Tell us about THE GREASY HANDS PREACHERS?
In the Summer and Fall of 2013 I tagged along with “The Greasy Hands Preachers”, a french-made documentary film by Clement Beauvais and Arthur de Kersauson, that travelled through the US and Europe, exploring the revival of mechanical work through the lives of 5 custom motorcycle builders. For the most part these guys had turned in their white collar jobs and masters degrees to return to working with their hands, each one now combining artistry and mechanics in their own unique way.
Over four months I shot 35mm stills alongside the cinematographer’s Super 16, working in both color and black and white negatives. I felt incredibly honored to be on the road and shooting these guys, many of which are very well known within the motorcycle community, but had never been approached and photographed on such a personal level. I’ve picked out a few shots from the journey that stand out to me within the spirit of the film.
Shinya Kimura. The first protagonist we followed, who we first caught out at the Bonneville Salt Flats in Utah participating in Speed Week 2013. The man is a legend within the motorcycle community, a quiet master with an uncompromising dedication to his craft.
At first our approach had an almost nature-documentary feel, as we kept our distance as if we were capturing something wild in its natural habitat. Over the week we got closer, and on one occasion piled into the back of his support van that chased him down across the salt flats during a speed trial.
One of my favorite photographs comes from right after this moment, which focuses on a small piece of paper over Shinya’s shoulder. What looks like a receipt is the official printout of the top speed of his run moments before. Its reads 121 mph, marking a new record for him.
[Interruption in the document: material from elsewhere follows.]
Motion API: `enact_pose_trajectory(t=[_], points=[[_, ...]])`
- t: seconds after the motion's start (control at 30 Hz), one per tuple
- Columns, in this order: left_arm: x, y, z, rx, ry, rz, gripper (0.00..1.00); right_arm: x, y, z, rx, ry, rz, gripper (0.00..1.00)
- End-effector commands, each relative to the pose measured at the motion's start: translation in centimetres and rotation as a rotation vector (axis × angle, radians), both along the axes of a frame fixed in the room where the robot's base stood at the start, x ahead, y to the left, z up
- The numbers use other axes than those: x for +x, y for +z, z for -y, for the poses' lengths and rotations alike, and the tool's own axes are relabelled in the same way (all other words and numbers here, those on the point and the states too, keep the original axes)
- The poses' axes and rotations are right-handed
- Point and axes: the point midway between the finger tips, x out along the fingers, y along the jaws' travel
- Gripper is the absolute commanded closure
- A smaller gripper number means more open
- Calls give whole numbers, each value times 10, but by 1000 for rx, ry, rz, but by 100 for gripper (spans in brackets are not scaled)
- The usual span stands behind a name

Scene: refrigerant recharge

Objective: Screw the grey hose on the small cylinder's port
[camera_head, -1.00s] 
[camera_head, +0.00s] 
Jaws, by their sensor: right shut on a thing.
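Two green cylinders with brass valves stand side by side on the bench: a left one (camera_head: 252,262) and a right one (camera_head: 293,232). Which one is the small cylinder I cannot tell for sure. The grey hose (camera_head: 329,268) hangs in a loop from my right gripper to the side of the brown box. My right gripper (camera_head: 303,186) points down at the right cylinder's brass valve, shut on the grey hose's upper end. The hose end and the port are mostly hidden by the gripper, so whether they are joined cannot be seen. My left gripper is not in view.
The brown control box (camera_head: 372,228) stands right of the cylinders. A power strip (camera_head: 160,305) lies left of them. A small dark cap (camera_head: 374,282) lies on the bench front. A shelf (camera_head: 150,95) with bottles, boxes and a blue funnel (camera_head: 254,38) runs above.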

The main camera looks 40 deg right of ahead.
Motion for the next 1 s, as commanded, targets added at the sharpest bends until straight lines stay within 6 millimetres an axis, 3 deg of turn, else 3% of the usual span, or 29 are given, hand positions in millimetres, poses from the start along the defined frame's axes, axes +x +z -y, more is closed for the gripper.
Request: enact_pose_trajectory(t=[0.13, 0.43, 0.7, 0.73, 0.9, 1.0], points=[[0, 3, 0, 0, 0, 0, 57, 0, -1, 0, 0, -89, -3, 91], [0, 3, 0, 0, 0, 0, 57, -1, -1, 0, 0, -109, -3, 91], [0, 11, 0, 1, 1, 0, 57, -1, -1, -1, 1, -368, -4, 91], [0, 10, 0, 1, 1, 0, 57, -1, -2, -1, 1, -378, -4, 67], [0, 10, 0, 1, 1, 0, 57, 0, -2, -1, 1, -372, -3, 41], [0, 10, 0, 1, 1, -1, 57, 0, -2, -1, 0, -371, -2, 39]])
After the United States we headed to Scotland with Blitz Motorcycles out of Paris, France. We took a week shooting the guys on their BMWs as they meandered through the Highlands, touching on the theme that form and function aside, the motorcycle is meant for travel.
My personal favorite shot from Scotland, we had just crossed over onto the Isle of Skye from the mainland, on a small ferry that let us off on a one lane road that wound up into the hills. Though we originally planned to push further up into the Highlands, the beauty of Skye would end up keeping us on the island for the rest of the trip.
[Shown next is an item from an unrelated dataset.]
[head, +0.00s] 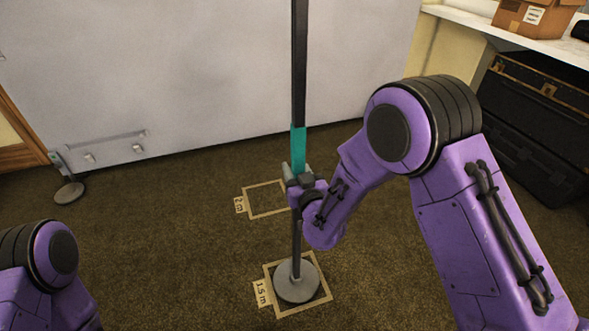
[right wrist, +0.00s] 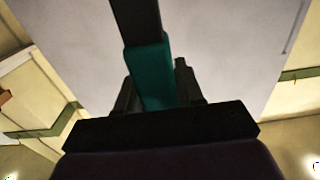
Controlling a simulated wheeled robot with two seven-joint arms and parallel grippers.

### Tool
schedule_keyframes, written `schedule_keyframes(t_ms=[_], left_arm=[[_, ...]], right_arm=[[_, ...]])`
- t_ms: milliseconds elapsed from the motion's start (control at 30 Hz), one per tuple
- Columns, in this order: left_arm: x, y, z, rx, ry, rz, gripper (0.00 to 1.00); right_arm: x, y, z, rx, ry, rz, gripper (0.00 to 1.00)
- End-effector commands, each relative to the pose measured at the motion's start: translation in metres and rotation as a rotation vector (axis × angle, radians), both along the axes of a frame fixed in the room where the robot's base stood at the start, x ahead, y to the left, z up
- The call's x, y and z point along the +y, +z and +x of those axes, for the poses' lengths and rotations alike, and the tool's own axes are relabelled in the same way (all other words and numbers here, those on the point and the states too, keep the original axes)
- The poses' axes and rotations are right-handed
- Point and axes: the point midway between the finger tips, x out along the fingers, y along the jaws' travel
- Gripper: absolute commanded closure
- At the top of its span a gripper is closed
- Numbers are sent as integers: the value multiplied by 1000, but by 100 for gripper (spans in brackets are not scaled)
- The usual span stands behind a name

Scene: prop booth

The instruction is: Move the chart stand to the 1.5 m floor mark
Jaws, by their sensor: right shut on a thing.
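The chart stand (head: 299,75) is a dark upright pole with a teal grip band (head: 298,147) and a round grey base (head: 296,282). Its base sits inside the taped square marked 1.5 m (head: 324,298) in the head view. My right gripper (head: 297,174) is shut on the pole at the lower end of the teal band. In the right wrist view the teal band (right wrist: 151,75) runs up between the fingers. The stand's top is out of view. My left arm shows at the lower left, but its gripper is not in view.
A second taped square marked 2 m (head: 264,199) lies empty behind. A pale panel (head: 190,70) with a round foot (head: 69,192) stands at the back. A shelf (head: 500,35) with a cardboard box (head: 535,16) and dark cases (head: 535,115) are at the right.

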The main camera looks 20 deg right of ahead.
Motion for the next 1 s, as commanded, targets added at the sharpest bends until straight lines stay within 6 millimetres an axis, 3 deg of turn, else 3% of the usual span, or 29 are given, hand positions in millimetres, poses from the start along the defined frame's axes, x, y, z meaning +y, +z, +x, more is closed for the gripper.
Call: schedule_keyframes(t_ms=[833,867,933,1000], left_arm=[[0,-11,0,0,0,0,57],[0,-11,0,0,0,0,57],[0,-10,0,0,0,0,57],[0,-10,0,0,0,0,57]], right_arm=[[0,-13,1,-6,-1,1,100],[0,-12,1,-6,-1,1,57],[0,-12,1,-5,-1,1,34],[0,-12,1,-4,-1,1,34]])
This one is from the documentary’s first day of shooting, out at a Hell On Wheels flat track racing event in Perris, CA. We had spent the day shooting on the track, and were settling in for the night in our RV when a few guys started spinning some donuts in the dust right outside the door. I snapped the last shots of a roll and was in such a hurry to load another that I opened up the camera without rewinding… but it was too late. Most of the shots were ruined instantly, except this one where the fogged bands on the left show where the stray light finally stopped.
In California we took time shooting the film’s producer Arthur crossing some landscapes on a borrowed Deus Ex Machina bike. We caught some spectacular moments in the EasternSierras, this one in the shadow of Mount Whitney in the Alabama hills. I feel there’s really something about the image of a lone biker crossing a beautiful horizon that seems to capture motorcycling at its core.
The final and wildest segment of filming was in Spain with El Solitario MC, a motorcycle collective based in Galicia. We began with a very psychedelic sequence in the Bardenas Desert, and then spent a week at his garage and residence in a very rainy and far-flung corner of Spain.
The shoot ended with a group ride through the hills above the Portuguese border joined by family, friends, and some of the earlier protagonists of the film. Though spread out across the world the community is surprisingly tight-knit, as if they’re all members of the same extended family.
I caught the above moment of El Solitario and his wife Valeria whilst hanging out the back of a station wagon. The first thing I always notice in the photo is her smile. Motorbikes and mechanics aside, I think above all the film is about finding happiness in whatever passion in life you choose to pursue.
What drew you to still photography as opposed to the moving image? Do you think there’s something more that a single image can offer that is possibly lost in motion picture?
Its funny because originally I felt quite the opposite, and when I was just starting out I was adamantly studying all things cinematography. I had always taken pictures but never had considered it something legitimate for myself and kept it as a hobby. It wasn’t until after a few years of working as motion picture camera assistant that I felt drawn to it more heavily, perhaps because of the immediacy and simplicity of the still camera when compared to motion. For myself any spark I had was lost in the motion picture process, and it felt incredibly liberating to strip things down to their simplest form. I don’t think a still image can offer more than a moving one, rather it offers a different experience, a condensed one. I feel a good photograph, a good documentary one in particular, not only freezes the instant of capture, but the feeling of the surrounding moments.
What is your favorite subject matter to shoot?
While I don’t have a particular subject I favor, I enjoy shooting anything that is genuine and unfolding in front of me. This is why I prefer reportage shooting to a studio setting. Set photography fits into this category and I’ve been doing a good bit recently, but I would really love to get involved with another documentary project.
What’s next? Where do you hope to explore more?
Well at the moment with the Greasy Hands Preachers we’re preparing to do some exhibitions to take around closer to the release of the film. Otherwise I’ve been taking some time to work on some small personal projects, one in particular that looks into what I consider the increasingly bizarre relationships between people and technology, or instances where the future has sort’ve collapsed onto the present. At the other end of the spectrum I’m very interested in remote atlantic islands, though it’s a far off subject to say the least. I’ve always called Los Angeles home, but that may change soon. Its all up in the air, we’ll see what life brings!